## SUPPLIED INFORMATION
↓

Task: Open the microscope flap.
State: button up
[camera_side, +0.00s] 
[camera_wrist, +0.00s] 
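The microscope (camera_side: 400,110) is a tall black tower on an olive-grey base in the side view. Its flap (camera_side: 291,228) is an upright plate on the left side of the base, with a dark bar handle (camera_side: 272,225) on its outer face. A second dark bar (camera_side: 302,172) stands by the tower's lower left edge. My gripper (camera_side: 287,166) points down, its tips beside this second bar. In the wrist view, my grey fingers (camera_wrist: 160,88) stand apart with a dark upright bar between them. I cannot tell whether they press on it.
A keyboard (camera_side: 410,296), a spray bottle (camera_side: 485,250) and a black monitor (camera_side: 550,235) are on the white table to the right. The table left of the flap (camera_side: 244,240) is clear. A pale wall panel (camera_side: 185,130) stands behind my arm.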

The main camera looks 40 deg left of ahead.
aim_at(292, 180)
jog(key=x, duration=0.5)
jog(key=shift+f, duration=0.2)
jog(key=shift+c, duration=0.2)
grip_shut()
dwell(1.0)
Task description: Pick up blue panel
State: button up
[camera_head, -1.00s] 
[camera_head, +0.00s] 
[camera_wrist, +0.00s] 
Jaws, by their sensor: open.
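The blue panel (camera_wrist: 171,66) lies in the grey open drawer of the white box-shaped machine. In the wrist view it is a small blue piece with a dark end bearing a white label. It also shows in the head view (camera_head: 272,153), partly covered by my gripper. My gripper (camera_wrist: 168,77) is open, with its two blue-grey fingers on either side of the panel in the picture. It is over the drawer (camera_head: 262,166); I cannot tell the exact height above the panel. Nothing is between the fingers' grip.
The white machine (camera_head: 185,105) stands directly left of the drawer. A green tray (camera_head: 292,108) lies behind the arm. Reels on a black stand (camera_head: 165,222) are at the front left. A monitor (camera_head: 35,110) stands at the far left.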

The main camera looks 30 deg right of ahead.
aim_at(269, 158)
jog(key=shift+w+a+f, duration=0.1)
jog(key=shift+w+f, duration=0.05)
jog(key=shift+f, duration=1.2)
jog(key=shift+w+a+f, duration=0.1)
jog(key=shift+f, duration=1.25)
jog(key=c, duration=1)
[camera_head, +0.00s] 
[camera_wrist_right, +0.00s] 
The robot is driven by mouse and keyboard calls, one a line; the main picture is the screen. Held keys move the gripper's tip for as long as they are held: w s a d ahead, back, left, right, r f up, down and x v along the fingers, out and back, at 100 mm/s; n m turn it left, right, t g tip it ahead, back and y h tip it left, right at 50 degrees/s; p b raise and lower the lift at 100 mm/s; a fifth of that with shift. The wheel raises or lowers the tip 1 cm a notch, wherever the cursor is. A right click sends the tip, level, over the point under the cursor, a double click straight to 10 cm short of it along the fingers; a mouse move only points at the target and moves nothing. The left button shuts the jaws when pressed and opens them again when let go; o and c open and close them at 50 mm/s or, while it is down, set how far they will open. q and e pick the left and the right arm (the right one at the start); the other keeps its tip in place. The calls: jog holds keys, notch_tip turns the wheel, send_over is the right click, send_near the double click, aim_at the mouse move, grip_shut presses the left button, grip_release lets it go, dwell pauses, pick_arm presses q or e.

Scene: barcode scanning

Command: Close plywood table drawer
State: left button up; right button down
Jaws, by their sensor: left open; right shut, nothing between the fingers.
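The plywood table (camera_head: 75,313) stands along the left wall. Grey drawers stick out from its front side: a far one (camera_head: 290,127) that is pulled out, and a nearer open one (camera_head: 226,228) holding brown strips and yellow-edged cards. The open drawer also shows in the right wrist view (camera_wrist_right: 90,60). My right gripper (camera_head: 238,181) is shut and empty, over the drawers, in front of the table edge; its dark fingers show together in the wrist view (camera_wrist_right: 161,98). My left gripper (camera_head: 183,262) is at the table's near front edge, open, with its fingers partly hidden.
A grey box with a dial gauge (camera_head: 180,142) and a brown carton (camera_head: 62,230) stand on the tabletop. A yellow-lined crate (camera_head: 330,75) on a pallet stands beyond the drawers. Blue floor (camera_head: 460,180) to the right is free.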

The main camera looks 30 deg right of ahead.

↑
↓

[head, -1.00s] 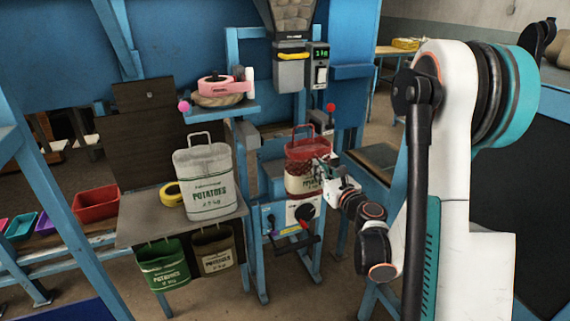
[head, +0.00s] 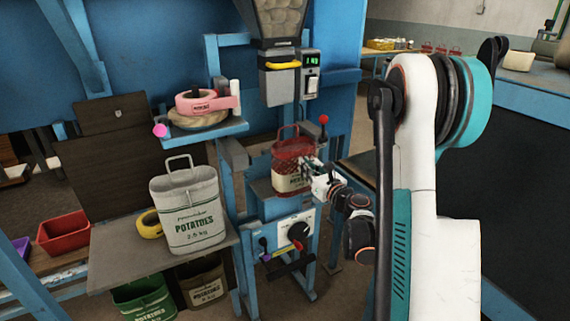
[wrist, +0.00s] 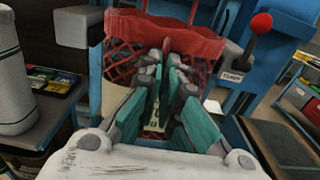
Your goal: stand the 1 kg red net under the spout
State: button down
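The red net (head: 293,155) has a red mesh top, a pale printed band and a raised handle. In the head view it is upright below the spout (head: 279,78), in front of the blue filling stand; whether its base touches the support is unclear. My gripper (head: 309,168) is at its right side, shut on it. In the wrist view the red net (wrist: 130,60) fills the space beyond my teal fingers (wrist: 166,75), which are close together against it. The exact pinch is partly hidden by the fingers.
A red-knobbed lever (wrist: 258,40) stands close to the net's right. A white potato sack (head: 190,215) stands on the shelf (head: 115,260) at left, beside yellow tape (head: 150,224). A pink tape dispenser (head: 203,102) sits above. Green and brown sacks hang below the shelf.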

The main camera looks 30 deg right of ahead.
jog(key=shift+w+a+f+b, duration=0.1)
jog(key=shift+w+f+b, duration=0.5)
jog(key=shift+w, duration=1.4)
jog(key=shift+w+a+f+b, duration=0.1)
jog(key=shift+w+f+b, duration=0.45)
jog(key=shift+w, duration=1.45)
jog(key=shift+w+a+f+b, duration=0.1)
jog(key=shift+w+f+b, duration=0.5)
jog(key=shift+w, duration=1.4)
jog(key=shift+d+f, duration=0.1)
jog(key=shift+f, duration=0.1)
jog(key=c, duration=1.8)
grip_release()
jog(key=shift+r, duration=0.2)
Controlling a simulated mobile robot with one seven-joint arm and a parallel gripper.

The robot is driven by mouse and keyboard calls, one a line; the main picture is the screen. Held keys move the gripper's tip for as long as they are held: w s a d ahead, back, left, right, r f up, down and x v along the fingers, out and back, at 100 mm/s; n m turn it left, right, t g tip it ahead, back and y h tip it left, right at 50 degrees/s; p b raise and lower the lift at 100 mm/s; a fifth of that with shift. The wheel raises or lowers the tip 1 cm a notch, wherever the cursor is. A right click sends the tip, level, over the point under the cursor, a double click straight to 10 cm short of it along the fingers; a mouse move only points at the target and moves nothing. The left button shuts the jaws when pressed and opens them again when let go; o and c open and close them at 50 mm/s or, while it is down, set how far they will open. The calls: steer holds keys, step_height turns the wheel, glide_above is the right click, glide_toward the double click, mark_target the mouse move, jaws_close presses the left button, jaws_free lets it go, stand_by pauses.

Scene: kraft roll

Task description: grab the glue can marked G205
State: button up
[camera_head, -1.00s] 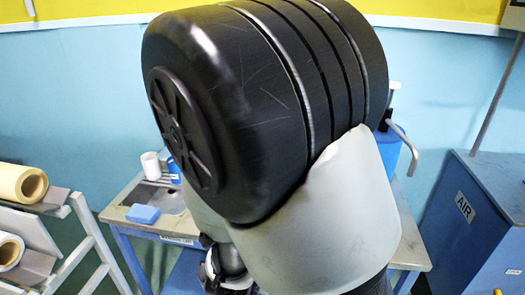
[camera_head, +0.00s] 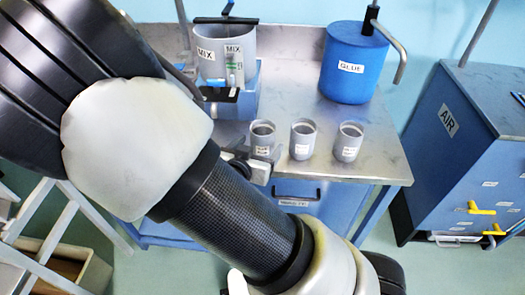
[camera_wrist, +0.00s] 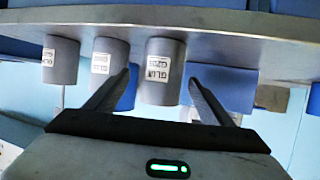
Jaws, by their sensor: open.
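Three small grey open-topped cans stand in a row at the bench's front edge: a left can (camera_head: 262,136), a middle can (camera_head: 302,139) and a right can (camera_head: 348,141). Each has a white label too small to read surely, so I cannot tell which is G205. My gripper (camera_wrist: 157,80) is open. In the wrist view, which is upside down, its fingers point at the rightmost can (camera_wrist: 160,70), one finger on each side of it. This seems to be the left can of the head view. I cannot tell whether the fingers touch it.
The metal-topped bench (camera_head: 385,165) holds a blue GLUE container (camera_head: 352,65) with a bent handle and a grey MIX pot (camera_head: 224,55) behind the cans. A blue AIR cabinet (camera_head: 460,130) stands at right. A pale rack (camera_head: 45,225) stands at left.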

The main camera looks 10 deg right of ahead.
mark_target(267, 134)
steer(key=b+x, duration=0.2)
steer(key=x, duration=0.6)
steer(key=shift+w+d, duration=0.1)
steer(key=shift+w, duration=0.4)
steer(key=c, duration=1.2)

↑

## YOUR OBJECTIVE
Give again only the lines that run from the line with "presses q or e." to the line with "State: left button up; right button down". Include both of those lines exactly as written.

## SOLUTION FOR THIS TASK
The robot is driven by mouse and keyboard calls, one a line; the main picture is the screen. Held keys move the gripper's tip for as long as they are held: w s a d ahead, back, left, right, r f up, down and x v along the fingers, out and back, at 100 mm/s; n m turn it left, right, t g tip it ahead, back and y h tip it left, right at 50 degrees/s; p b raise and lower the lift at 100 mm/s; a fifth of that with shift. The wheel raises or lowers the tip 1 cm a notch, wherever the cursor is. A right click sends the tip, level, over the point under the cursor, a double click straight to 10 cm short of it along the fingers; a mouse move only points at the target and moves nothing. The left button shuts the jaws when pressed and opens them again when let go; o and c open and close them at 50 mm/s or, while it is down, set how far they will open. q and e pick the left and the right arm (the right one at the start); the other keeps its tip in place. The calls: jog holds keys, notch_tip turns the wheel, send_over is the right click, send_near the double click, aim_at the mouse move, grip_shut presses the left button, grip_release lets it go, dwell pauses, pick_arm presses q or e.

Scene: barcode scanning

Command: Close plywood table drawer
State: left button up; right button down

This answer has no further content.